Like hundreds of students, faculty and staff across the country, students in Charlottesville protested this week in the heart of their campus, calling for the university to divest from Israel, weapons manufacturers and companies with ties to Israeli institutions, and to pledge to protect students’ right to peacefully protest. Tents were set up Friday, but cleared the next day.

In a news release, the university said the protesters had violated school policy on Friday by setting up tents on the lawn and by using megaphones. But the encampment was not forcibly removed then, the statement read, “given continued peaceful behavior and the presence of young children at the demonstration site, and due to heavy rain Friday night.”

Jim Ryan, the university president, wrote in a letter to the campus, “I sincerely wish it were otherwise, but this repeated and intentional refusal to comply with reasonable rules intended to secure the safety, operations and rights of the entire university community left us with no other choice than to uphold the neutral application and enforcement of those rules.”

By Saturday afternoon, protesters were met with police officers in riot gear. At one point, the police used chemical irritants against the crowd to get people to disperse.

The university said it was not immediately clear how many of the 25 who were arrested were affiliated with the school. All were charged with trespassing, according to a police official.

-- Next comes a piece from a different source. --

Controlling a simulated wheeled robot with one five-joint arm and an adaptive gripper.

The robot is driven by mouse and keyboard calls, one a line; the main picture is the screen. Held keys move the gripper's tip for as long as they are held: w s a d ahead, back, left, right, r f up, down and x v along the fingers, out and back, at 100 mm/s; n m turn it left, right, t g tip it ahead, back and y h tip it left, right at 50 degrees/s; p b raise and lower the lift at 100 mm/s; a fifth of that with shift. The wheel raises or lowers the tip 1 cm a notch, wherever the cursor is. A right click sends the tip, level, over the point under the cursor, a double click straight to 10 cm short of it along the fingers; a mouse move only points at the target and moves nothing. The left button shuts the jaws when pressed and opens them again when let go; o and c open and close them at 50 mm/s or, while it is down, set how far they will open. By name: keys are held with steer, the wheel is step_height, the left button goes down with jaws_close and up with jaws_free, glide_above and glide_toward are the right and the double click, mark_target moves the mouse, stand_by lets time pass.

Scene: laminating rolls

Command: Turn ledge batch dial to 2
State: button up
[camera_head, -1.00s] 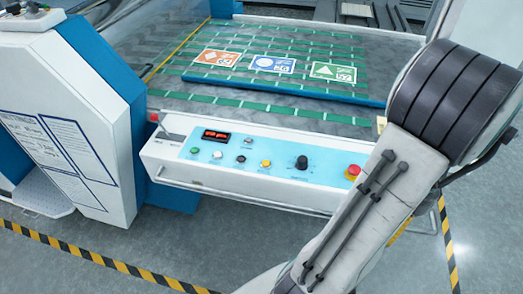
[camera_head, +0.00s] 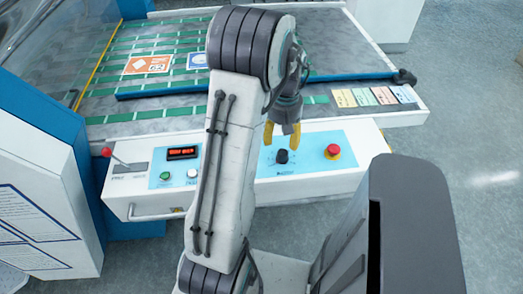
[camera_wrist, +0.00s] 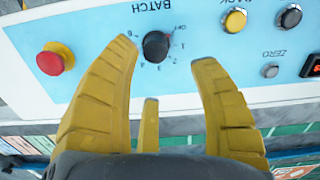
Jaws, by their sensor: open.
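The black batch dial (camera_head: 282,156) sits on the blue face of the white control panel (camera_head: 349,165). In the wrist view the dial (camera_wrist: 156,45) appears upside down under the word BATCH, ringed by OFF and numbers. I cannot clearly tell which mark its pointer faces. My gripper (camera_head: 281,137) has yellow fingers and is open above the dial in the head view. In the wrist view my gripper (camera_wrist: 166,52) has its two long fingertips on either side of the dial, with visible gaps. Contact with the dial does not show. My arm hides part of the panel in the head view.
A red stop button (camera_head: 332,151) stands right of the dial. A yellow button (camera_wrist: 235,20) and a silver zero button (camera_wrist: 270,70) also show in the wrist view. A red-lit display (camera_head: 182,152) sits to the left. Coloured cards (camera_head: 385,96) lie on the ledge behind.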

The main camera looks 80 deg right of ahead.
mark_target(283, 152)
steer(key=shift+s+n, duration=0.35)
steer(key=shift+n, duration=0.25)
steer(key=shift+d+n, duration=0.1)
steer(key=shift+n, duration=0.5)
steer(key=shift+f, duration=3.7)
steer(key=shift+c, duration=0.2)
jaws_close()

“Shame on you, shame on you!” chanted a crowd of hundreds of students and Charlottesville locals as a combined force of dozens of officers from at least three law enforcement agencies pushed them into the street in front of the university’s Rotunda building.

“This is absolutely obscene,” said Colden Dorfman, a third-year student majoring in computer science, who faced down the cordon as the police sprayed chemical irritants. “This is insanity. Everyone came here with peaceful intentions. I’m ashamed that this is what our police force is being used for.”

Some protesters and their supporters directly questioned the magnitude of the police response, particularly compared with the school’s response in 2017 to hundreds of white nationalists marching on campus with torches.

“What did you do when the K.K.K. came to town?” protesters could be heard yelling, as the police moved to push them into University Avenue, which had been blocked off to traffic.

Even as it began to rain, hundreds of people remained for hours before dispersing. Some people headed to the Albemarle-Charlottesville Regional Jail, where a new protest was forming.